Stored data entries
>>>>

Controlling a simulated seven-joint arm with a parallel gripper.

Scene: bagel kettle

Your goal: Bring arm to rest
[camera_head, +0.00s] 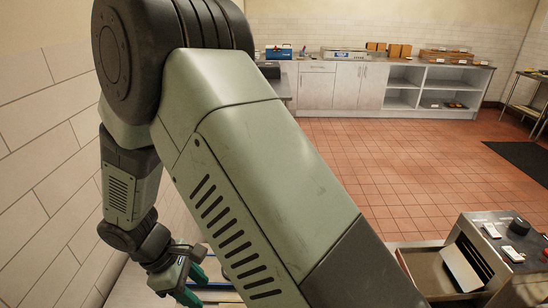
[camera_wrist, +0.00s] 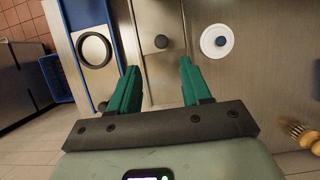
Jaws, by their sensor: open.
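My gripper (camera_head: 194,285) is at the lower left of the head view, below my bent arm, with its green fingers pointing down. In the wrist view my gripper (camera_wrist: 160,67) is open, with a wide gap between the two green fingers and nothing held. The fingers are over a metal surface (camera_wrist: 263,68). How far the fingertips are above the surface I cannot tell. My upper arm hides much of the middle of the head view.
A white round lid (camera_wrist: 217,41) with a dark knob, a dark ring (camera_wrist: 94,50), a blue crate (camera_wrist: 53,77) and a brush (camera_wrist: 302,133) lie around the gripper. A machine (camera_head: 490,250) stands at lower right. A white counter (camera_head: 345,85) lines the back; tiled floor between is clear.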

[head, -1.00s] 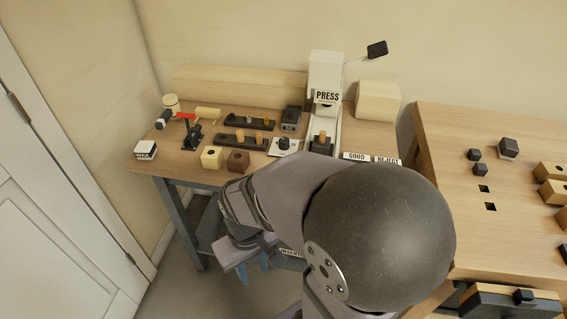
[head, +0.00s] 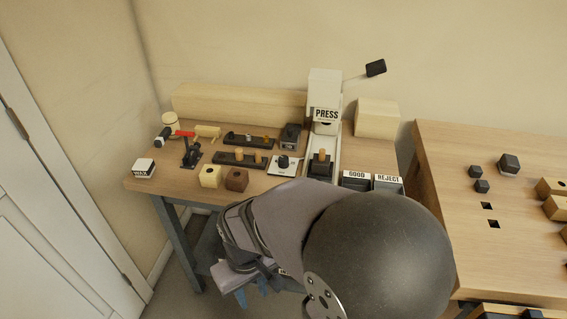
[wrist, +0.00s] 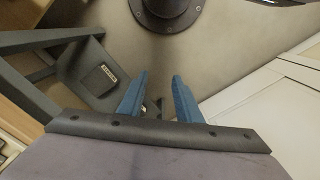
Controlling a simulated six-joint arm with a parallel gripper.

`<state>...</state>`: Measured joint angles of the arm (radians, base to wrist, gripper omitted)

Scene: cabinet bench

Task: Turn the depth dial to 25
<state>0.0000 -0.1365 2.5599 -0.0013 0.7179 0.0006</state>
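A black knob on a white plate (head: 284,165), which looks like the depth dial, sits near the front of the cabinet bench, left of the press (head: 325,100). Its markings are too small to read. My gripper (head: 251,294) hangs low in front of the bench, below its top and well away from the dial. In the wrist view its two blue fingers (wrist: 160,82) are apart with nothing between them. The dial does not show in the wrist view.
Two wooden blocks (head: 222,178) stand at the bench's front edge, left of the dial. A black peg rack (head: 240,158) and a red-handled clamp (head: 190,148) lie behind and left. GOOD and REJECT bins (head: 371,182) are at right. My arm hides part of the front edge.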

<<<<
>>>>

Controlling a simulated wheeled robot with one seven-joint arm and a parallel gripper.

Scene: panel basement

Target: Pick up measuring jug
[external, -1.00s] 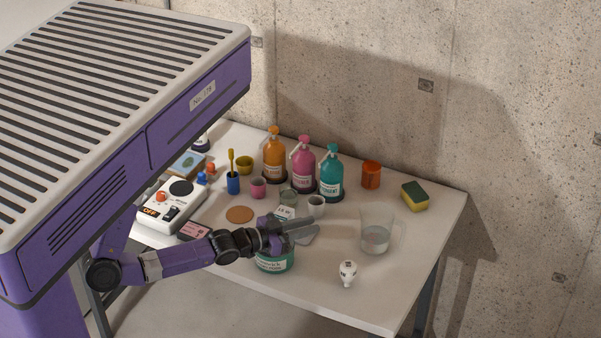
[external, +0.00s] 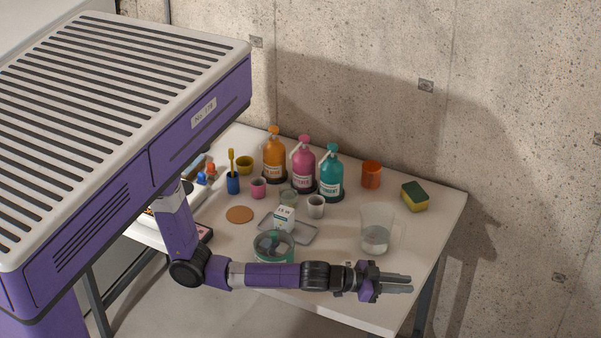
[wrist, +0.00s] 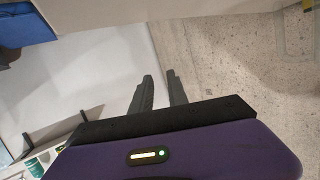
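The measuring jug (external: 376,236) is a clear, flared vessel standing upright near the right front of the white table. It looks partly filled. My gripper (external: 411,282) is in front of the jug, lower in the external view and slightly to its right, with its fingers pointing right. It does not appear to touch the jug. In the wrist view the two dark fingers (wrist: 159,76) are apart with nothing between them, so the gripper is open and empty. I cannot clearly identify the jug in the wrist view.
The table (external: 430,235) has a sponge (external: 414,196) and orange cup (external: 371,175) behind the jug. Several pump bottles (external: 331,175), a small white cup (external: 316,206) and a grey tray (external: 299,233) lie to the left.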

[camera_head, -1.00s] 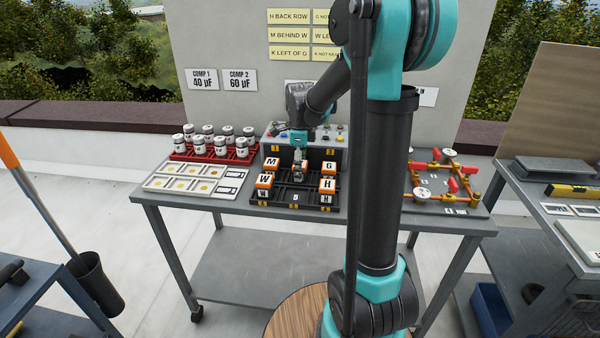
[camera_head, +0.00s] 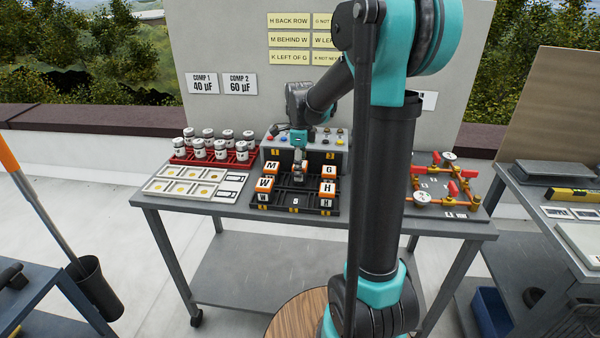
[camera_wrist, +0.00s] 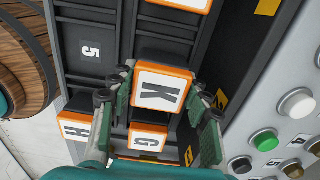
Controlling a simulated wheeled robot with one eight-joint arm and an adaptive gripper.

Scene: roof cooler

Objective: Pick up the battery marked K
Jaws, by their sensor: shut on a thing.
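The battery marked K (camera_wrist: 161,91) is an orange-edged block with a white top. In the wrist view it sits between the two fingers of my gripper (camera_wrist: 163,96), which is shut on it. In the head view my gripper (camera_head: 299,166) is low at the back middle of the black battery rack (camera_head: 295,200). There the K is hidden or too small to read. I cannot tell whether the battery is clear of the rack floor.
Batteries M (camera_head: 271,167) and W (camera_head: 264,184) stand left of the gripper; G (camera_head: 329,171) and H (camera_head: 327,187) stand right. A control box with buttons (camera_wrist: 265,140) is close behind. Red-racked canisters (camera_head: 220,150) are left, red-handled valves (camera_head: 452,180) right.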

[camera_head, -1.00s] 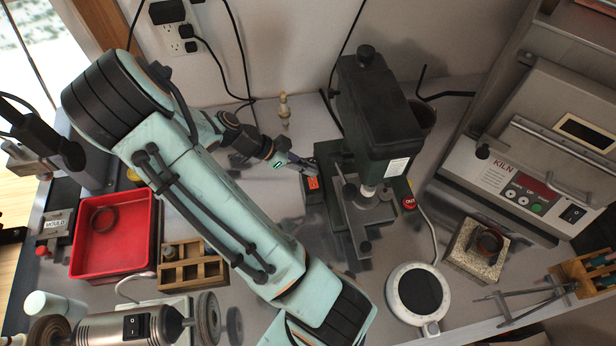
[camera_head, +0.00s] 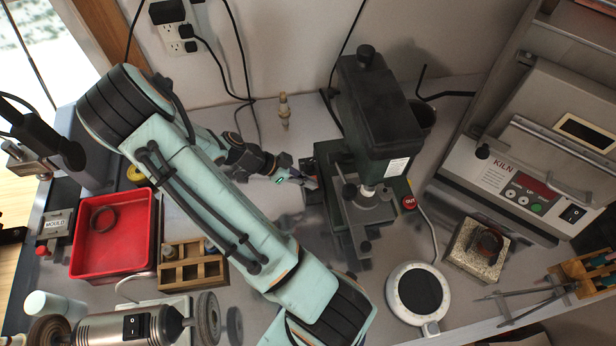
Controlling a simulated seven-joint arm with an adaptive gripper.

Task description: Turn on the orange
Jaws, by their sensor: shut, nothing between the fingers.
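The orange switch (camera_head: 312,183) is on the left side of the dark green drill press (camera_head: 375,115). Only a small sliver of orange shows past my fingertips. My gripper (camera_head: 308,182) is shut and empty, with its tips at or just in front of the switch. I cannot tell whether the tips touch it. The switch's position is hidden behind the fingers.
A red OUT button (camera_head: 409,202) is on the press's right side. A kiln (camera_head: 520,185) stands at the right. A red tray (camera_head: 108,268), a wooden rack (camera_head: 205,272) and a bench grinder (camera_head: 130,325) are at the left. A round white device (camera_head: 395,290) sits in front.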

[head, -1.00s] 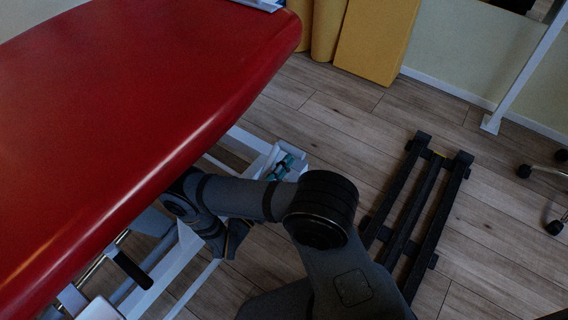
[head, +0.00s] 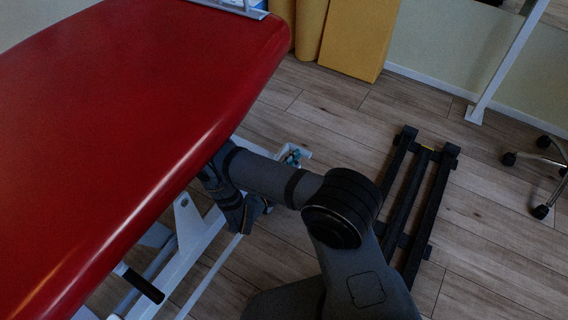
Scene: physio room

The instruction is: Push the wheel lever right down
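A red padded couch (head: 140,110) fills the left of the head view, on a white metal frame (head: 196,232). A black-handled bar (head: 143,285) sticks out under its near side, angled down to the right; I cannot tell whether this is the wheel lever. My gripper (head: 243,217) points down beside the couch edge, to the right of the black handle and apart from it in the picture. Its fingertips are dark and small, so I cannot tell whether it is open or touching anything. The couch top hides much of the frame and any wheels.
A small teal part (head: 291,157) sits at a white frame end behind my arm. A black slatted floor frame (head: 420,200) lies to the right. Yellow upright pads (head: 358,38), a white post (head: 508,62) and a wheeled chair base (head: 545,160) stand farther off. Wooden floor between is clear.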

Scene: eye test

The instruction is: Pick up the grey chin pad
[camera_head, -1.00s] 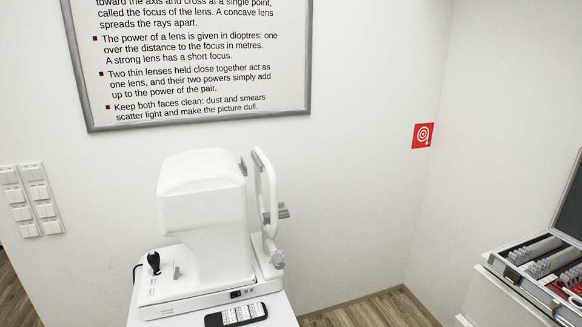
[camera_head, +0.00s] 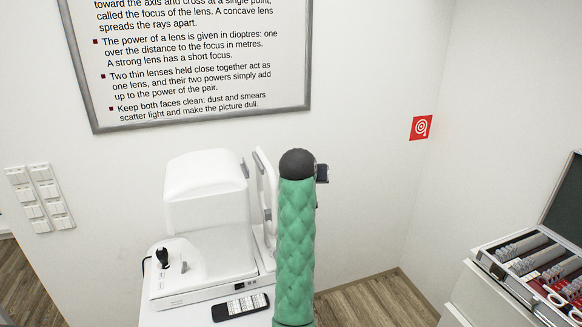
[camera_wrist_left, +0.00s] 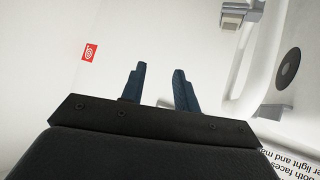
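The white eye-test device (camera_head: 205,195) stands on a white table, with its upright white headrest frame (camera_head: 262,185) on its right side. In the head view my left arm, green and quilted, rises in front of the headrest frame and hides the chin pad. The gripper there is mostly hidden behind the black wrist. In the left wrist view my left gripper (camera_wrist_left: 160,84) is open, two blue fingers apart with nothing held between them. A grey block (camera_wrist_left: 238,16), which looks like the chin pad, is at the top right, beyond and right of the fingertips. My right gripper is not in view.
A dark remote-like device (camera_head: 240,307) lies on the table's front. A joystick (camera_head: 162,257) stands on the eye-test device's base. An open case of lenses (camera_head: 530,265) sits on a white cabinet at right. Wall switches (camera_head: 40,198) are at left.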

<<<<
>>>>

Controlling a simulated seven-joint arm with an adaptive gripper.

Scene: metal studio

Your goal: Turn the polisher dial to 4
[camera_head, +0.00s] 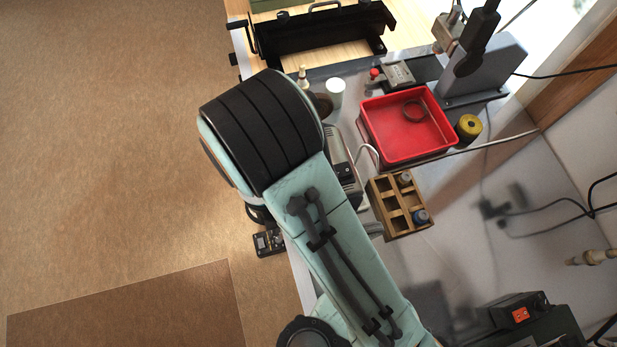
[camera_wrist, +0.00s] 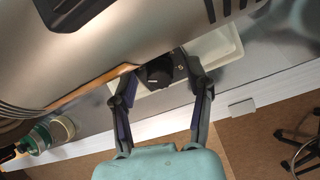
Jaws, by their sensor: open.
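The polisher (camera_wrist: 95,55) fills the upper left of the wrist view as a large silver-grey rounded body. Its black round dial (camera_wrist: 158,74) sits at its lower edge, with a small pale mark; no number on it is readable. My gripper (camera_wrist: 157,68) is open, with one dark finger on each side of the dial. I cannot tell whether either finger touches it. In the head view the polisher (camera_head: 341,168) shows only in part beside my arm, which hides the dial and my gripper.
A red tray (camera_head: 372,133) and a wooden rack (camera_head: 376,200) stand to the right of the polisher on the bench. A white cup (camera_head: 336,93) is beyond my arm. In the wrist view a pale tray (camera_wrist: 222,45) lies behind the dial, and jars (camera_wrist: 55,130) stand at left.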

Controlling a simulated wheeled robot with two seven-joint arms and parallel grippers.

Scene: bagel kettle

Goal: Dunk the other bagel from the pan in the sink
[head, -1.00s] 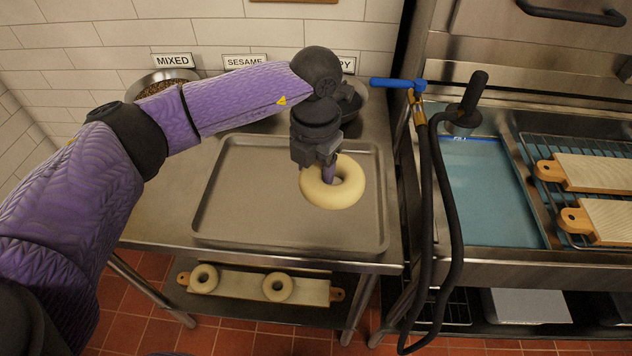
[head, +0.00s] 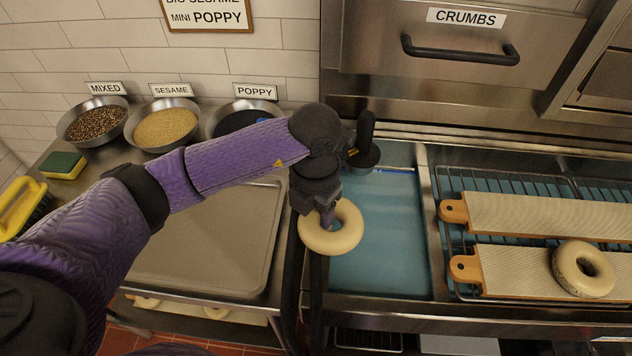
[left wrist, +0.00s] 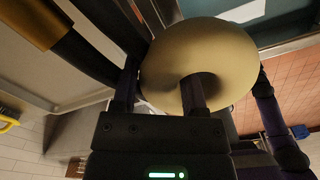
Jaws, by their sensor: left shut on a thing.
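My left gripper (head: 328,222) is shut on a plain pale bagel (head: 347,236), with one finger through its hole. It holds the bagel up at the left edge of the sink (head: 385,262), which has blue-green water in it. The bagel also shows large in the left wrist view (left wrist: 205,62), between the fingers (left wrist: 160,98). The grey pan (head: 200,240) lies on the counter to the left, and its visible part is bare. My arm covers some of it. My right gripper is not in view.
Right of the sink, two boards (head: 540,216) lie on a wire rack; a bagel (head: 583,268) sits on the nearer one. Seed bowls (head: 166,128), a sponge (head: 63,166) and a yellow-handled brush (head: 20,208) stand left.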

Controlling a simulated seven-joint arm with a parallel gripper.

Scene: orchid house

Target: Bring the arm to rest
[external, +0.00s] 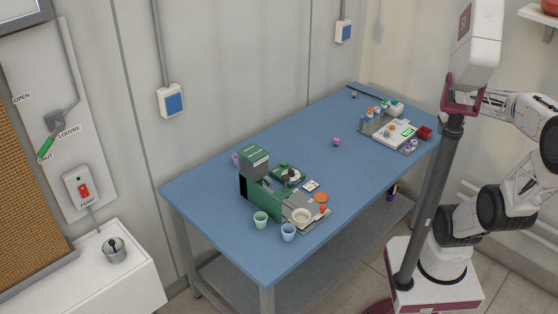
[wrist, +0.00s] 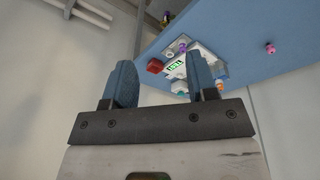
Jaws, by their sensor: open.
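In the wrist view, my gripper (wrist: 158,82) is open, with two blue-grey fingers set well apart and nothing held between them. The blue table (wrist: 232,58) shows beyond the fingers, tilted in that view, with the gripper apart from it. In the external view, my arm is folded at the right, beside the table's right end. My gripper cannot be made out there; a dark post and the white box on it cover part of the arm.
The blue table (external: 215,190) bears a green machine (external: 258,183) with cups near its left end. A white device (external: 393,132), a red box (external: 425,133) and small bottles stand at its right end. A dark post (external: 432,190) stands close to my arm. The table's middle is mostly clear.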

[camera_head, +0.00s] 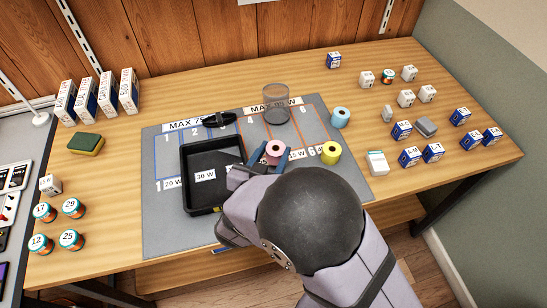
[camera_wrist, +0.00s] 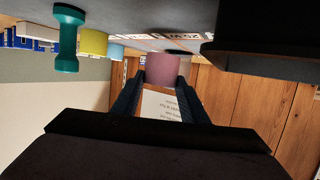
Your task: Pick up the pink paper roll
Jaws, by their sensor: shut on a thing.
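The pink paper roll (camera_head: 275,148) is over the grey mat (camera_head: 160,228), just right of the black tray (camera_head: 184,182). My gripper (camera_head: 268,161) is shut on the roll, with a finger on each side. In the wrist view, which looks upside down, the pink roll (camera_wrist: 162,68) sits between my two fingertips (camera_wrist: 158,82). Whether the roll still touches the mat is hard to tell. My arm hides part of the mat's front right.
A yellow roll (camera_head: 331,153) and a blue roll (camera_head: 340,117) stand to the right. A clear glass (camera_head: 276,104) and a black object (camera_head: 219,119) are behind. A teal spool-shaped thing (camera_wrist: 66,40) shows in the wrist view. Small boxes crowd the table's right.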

<<<<

Look through the material above and pick out each line holding the word "Target".

Target: Pick up measuring jug
Target: Bring the arm to rest

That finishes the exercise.